Shamisa Hassani: l’arte che colpisce più della guerra
Sofia Palmieri*
Se in strada sono decine le donne attiviste delle società civili afgane a manifestare a Kabul per chiedere alla comunità internazionale e ai talebani di rispettare i loro diritti politici, economici e sociali, sul web è la street artist Shamisa Hassani a farsi paladina denunciando le condizioni disumane dell’universo femminile nel paese mediorientale. Nata in Iran nel 1988, i suoi genitori sono emigrati a causa della guerra e ha studiato storia dell’arte all’Università di Kabul per poi diventare professoressa di scultura.
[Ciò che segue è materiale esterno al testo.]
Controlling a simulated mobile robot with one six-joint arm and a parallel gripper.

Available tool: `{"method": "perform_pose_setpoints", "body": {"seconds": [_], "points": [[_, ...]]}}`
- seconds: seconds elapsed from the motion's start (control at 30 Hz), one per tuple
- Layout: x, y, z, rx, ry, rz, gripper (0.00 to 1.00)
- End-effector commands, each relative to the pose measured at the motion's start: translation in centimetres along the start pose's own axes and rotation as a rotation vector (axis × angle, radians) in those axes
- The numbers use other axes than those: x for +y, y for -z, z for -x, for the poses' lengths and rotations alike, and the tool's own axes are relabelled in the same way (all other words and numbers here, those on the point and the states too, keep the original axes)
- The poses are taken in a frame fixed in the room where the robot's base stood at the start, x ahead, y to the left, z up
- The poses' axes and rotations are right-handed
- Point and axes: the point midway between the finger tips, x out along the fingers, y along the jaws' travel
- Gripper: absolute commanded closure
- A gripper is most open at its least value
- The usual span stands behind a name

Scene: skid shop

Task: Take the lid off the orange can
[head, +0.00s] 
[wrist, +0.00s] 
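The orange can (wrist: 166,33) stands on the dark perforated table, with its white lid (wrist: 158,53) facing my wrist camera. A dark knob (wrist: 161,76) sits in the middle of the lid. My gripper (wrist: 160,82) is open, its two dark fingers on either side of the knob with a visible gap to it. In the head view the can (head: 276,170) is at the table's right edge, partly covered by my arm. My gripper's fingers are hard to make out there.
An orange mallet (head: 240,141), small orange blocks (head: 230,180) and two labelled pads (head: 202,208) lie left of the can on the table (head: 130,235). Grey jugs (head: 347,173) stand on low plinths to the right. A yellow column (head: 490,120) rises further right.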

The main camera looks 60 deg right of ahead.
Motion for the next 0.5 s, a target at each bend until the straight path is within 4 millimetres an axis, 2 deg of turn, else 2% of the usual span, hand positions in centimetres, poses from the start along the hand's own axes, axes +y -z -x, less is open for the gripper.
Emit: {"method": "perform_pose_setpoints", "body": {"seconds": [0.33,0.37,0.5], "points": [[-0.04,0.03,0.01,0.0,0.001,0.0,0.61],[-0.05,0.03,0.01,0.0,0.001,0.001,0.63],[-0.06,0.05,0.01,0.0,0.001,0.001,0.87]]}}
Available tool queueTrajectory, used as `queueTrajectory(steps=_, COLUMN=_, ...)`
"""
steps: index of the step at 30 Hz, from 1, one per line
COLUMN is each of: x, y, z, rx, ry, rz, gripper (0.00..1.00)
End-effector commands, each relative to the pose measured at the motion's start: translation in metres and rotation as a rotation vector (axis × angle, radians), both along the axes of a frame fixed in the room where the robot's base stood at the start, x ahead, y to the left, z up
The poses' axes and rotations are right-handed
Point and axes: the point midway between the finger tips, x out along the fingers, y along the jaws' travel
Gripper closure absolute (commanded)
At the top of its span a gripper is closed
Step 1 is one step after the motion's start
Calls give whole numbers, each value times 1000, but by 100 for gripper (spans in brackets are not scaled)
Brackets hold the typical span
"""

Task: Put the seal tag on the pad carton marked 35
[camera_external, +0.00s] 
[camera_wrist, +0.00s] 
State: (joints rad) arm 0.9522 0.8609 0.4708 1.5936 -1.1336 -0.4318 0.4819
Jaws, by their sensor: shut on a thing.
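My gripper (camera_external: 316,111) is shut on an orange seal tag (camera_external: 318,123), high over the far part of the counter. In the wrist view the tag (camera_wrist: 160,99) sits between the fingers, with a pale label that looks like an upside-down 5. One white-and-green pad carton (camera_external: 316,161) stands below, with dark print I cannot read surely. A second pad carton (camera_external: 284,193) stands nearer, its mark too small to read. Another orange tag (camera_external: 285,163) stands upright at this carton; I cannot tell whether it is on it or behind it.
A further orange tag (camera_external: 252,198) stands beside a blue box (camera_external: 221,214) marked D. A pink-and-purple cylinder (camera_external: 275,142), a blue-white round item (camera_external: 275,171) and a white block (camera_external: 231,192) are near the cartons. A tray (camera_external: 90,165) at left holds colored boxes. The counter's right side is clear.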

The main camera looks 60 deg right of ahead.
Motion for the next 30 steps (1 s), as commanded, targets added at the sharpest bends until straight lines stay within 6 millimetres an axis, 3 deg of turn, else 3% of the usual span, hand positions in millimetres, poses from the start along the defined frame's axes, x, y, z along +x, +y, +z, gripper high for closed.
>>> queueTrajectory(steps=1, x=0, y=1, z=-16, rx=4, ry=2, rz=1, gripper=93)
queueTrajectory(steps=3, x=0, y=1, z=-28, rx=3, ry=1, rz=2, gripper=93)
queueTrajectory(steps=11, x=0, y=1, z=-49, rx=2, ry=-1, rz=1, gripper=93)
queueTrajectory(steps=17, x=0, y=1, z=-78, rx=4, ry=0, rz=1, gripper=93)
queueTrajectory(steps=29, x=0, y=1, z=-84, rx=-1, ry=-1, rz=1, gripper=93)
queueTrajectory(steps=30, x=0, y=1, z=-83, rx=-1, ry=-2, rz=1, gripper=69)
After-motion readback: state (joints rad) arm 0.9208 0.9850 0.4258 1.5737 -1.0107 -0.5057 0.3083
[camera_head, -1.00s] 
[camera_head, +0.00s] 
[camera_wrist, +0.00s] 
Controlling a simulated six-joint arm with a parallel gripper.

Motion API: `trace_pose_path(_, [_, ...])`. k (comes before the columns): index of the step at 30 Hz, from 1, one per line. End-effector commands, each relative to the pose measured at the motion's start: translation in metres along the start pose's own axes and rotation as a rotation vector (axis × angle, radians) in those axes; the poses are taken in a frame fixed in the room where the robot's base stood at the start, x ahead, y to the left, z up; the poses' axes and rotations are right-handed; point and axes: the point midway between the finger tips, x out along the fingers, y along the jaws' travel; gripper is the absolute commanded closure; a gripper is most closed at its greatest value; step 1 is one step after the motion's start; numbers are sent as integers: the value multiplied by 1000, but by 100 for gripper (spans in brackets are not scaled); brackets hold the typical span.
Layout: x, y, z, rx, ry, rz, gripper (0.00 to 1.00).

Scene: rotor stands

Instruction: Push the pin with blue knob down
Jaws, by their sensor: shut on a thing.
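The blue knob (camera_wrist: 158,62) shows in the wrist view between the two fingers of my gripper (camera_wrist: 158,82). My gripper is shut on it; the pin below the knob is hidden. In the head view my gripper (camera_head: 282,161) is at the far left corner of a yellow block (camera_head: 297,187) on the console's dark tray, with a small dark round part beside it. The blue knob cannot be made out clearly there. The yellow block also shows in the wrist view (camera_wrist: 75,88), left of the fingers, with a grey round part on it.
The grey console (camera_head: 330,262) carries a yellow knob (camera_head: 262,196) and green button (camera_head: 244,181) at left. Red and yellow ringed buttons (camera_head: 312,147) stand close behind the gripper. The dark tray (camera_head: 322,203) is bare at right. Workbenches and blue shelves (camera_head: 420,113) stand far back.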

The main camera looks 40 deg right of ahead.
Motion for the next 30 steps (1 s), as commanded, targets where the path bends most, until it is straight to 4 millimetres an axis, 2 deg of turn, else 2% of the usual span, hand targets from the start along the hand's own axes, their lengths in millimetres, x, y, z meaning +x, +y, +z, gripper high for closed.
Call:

Dal 2010 si è dedicata all’arte urbana e ormai la capitale afgana è colma dei suoi toccanti graffiti a sostegno delle donne. Avvolte nello chador tradizionale le donne di Shamisa non hanno la bocca perché non hanno possibilità di parola (l’Afghanistan ha uno dei più alti tassi di analfabetismo), hanno gli occhi bassi poiché non fronteggiano l’uomo, ma i loro pensieri e strumenti musicali tenuti al petto trasmettono l’energia necessaria per la conquista della propria posizione e libertà. Tantissime le condivisioni su Instagram, Facebook e Twitter da parte di utenti di tutto il mondo; “Voglio rendere l’Afghanistan famoso per la sua arte non per la sua guerra” riportano in un’intervista le sue parole “se coloro i brutti ricordi della guerra la cancello dalla mente delle persone”.Una delle sue ultime opere ritrae una ragazza in ginocchio al cospetto di un uomo armato, chiaro riferimento alla conquista talebana dello scorso luglio; accanto a lei un vaso caduto ma non rotto. Che ci sia la possibilità di raccoglierlo? Vari esperti hanno attribuito la metafora sia alla ritirata delle truppe americane, causa dell’invasione, sia alla “caduta” dei diritti che fornivano alle donne una posizione lavorativa nella comunità. Nonostante le continue minacce online e da parte dei suoi connazionali più integralisti, l’artista non ha mai smesso di far sognare grazie al contributo dell’associazione ROSHT(crescita e sviluppo) da lei fondata a far trasmettere lo scorso novembre l’arte afghana nel mondo. Non poteva uscire di casa all’alba per paura delle mine antiuomo, non poteva uscire la notte perché donna ma nulla l’ha fermata nel dar luce e colore tra quel che rimaneva di abitazioni bombardate, destreggiandosi in una pace mai totalmente arrivata dove la sopravvivenza quotidiana non è garantita.